Ce Ce, a wife who has just been left by a gay husband after 18 years, commented on my previous post. She reminded us how painful the coming-out process was for the wife of the gay man.
The newly-minted gay husband (like me) is excited, energized, empowered, horny as hell and full of visions of hooking up with hot guys. He feels liberated from years of living a lie, that of a "straight" man; years of carrying a secret that he didn't want to have.
At the same time, his former wife is devastated and sad. She may be consumed with hatred and bitterness. Ce Ce wrote, "But mostly I am left utterly, completely empty..... missing the man I still love and was planning on spending the entirety of my life with.
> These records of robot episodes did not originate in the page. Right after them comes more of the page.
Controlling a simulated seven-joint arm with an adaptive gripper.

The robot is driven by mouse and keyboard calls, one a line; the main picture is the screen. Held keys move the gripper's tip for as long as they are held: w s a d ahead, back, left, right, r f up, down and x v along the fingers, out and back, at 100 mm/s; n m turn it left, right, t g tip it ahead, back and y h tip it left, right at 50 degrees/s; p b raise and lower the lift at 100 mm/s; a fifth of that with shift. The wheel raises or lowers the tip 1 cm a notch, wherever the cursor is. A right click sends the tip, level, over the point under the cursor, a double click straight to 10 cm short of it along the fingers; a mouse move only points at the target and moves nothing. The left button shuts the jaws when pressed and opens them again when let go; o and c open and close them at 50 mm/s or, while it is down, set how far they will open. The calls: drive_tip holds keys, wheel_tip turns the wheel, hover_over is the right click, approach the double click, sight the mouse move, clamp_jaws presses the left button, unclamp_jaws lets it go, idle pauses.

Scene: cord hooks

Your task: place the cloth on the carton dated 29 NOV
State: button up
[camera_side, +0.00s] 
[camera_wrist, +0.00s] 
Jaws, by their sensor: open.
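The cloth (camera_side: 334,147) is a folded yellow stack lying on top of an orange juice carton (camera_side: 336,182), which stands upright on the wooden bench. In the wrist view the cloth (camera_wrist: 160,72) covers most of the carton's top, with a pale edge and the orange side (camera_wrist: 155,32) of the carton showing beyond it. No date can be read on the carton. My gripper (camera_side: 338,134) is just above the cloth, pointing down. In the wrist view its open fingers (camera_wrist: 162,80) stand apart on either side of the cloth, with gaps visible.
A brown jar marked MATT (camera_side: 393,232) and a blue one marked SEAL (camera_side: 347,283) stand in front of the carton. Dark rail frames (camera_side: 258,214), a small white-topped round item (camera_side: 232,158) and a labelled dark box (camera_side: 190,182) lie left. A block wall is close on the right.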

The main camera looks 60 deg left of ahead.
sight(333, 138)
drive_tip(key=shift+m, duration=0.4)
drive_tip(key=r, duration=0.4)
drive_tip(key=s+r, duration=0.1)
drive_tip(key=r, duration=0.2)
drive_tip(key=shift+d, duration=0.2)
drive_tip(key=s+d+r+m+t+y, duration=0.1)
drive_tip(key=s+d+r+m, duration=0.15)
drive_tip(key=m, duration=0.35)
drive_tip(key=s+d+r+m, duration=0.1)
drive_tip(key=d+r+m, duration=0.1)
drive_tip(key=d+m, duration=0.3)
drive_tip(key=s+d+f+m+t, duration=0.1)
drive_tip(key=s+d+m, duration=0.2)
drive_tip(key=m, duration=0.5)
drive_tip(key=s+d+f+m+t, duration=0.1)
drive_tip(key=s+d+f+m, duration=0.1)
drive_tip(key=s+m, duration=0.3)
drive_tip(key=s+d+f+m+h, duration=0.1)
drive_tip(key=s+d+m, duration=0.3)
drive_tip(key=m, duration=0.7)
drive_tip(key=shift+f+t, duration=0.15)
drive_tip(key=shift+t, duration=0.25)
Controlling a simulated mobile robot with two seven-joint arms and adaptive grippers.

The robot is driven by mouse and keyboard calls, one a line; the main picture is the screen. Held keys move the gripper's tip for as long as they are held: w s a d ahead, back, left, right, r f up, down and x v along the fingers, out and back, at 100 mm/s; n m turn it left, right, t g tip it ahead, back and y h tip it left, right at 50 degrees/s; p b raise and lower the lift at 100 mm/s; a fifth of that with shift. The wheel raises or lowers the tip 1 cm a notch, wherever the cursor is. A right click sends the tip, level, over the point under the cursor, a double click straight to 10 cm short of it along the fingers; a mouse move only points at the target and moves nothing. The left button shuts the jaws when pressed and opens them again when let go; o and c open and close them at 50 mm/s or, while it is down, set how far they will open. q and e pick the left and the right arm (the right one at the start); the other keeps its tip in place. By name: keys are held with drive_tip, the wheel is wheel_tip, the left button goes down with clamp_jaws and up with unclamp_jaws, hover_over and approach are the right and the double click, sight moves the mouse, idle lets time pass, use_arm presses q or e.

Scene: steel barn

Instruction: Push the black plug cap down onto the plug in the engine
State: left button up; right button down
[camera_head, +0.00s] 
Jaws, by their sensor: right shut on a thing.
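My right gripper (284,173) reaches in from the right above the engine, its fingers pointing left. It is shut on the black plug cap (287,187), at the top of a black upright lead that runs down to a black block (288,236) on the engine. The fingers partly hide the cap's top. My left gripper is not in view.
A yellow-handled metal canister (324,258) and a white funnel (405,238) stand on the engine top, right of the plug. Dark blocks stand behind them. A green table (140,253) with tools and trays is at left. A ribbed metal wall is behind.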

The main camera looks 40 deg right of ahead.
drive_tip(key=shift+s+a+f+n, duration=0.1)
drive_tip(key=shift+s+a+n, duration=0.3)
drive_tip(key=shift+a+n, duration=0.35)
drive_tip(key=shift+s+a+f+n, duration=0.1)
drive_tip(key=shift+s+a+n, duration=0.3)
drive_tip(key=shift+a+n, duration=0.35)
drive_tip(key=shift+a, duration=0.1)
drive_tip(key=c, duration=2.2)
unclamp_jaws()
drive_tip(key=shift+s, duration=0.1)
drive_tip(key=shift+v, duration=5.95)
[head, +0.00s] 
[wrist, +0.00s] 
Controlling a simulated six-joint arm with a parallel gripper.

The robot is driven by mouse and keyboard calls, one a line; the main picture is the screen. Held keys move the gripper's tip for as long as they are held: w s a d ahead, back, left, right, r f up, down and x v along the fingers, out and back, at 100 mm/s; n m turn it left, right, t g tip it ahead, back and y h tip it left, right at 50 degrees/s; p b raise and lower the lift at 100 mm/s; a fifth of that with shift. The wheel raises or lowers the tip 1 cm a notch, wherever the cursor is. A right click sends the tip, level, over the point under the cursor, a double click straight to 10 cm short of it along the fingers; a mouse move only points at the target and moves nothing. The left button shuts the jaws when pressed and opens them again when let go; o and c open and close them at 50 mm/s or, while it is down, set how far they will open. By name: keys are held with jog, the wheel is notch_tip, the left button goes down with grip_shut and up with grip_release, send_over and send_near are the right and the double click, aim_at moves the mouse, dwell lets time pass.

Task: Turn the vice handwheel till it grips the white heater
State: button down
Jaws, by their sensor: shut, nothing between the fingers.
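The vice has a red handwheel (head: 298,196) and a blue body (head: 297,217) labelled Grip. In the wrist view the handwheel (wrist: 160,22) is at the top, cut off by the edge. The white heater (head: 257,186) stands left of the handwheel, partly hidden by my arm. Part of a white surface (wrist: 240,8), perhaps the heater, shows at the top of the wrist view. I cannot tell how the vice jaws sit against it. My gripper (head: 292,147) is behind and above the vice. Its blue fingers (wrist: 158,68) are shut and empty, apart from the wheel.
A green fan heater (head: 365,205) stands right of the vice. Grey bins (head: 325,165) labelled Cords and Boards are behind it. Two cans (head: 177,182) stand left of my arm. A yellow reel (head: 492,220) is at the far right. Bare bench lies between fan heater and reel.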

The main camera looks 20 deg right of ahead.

Ce Ce, I also regret causing you more distress by posting, "To make things more difficult, his wife is aging as well and becoming less attractive to him, particularly if she has had a couple of kids." After our kids were born, there was just no pleasure for me to be had. I know that sounds harsh, but the whole point of this blog is to be brutally honest and that was my reality.
Here are some of the feelings of the "wife of....."
- She is the most angry that the coming-out didn't happen sooner; she could have had a fresh start with another man.
- She feels like she has been "living a lie" for her entire marriage.
- She feels like she has wasted the best (most attractive) years of her life.
- She has been caught by surprise. "Honey, I'm gay! Surprise!!!" ....while the gay husband had (perhaps) decades to get used to the idea that he is gay.
- She blamed herself for years for the lack of intimacy in the marriage; she wasn't attractive enough, sexy enough or slim enough and becomes enraged when she discovers it wasn't just her all along.
- The love she once felt for her husband has now turned into hatred; it's hard to fall out of love.
- ____________________ Any others?
Fellow blogger Gay Christian Pastor also discusses all this in his post Collateral Damage; I borrowed the title...thank you!
And yet... the gay husband's coming-out opens up the possibility of an exciting new life for the "wife of..."
The Gay Christian pastor wrote of his wife being “excited about the future” after his coming-out." His wife said, “If there is a possibility that I can eventually have the kind of love I’ve always wanted, then I’m excited to get out there and find it." He added, "She desperately wants to be loved by a man who is passionately in love with all of who she is."